START
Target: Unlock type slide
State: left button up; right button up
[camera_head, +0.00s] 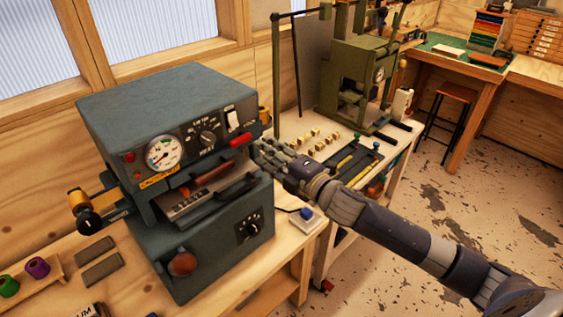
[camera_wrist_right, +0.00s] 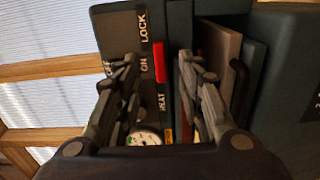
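The grey-green stamping machine (camera_head: 165,95) stands on the bench in the head view. A red lock tab (camera_head: 240,139) sits on its right front edge; in the right wrist view the red tab (camera_wrist_right: 159,62) lies beside the "LOCK" lettering. The type slide (camera_head: 188,206), with a black handle (camera_head: 238,187), is in the machine's front opening. My right gripper (camera_head: 259,152) is at the machine's right front, close to the red tab. In the wrist view its fingers (camera_wrist_right: 158,60) are apart, with the tab between them in the picture; contact cannot be told. My left gripper is not in view.
A gauge (camera_head: 163,153), a knob (camera_head: 208,138) and a white switch (camera_head: 233,119) are on the machine's front panel. Foil rolls (camera_head: 37,267) stand at lower left. A green press (camera_head: 355,75) and several small brass pieces (camera_head: 316,138) are on the right-hand bench. Open floor lies at right.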

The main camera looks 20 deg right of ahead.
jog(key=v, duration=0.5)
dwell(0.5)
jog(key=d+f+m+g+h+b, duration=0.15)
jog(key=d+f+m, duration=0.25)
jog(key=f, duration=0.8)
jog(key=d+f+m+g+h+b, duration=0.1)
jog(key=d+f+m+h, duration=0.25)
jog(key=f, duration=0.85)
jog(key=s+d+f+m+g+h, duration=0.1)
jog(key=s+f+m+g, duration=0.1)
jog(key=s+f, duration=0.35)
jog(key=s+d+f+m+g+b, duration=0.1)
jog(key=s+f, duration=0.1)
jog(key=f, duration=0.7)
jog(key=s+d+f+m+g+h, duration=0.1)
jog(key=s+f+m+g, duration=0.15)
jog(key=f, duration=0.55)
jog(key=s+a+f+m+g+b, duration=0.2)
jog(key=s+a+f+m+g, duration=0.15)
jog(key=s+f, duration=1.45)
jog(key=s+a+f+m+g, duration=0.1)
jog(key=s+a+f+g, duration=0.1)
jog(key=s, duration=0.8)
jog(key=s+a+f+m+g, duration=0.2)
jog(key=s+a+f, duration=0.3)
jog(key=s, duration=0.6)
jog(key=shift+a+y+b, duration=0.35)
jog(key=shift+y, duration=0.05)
END
• _Given problem_: Retype the whole listing exactly and leave the pictures out.

• _Result_:
Target: Unlock type slide
State: left button up; right button up
[camera_head, +0.00s] 
[camera_wrist_right, +0.00s] 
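The grey-green stamping machine (camera_head: 165,95) stands on the bench in the head view. A red lock tab (camera_head: 240,139) sits on its right front edge; in the right wrist view the red tab (camera_wrist_right: 159,62) lies beside the "LOCK" lettering. The type slide (camera_head: 188,206), with a black handle (camera_head: 238,187), is in the machine's front opening. My right gripper (camera_head: 259,152) is at the machine's right front, close to the red tab. In the wrist view its fingers (camera_wrist_right: 158,60) are apart, with the tab between them in the picture; contact cannot be told. My left gripper is not in view.
A gauge (camera_head: 163,153), a knob (camera_head: 208,138) and a white switch (camera_head: 233,119) are on the machine's front panel. Foil rolls (camera_head: 37,267) stand at lower left. A green press (camera_head: 355,75) and several small brass pieces (camera_head: 316,138) are on the right-hand bench. Open floor lies at right.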

The main camera looks 20 deg right of ahead.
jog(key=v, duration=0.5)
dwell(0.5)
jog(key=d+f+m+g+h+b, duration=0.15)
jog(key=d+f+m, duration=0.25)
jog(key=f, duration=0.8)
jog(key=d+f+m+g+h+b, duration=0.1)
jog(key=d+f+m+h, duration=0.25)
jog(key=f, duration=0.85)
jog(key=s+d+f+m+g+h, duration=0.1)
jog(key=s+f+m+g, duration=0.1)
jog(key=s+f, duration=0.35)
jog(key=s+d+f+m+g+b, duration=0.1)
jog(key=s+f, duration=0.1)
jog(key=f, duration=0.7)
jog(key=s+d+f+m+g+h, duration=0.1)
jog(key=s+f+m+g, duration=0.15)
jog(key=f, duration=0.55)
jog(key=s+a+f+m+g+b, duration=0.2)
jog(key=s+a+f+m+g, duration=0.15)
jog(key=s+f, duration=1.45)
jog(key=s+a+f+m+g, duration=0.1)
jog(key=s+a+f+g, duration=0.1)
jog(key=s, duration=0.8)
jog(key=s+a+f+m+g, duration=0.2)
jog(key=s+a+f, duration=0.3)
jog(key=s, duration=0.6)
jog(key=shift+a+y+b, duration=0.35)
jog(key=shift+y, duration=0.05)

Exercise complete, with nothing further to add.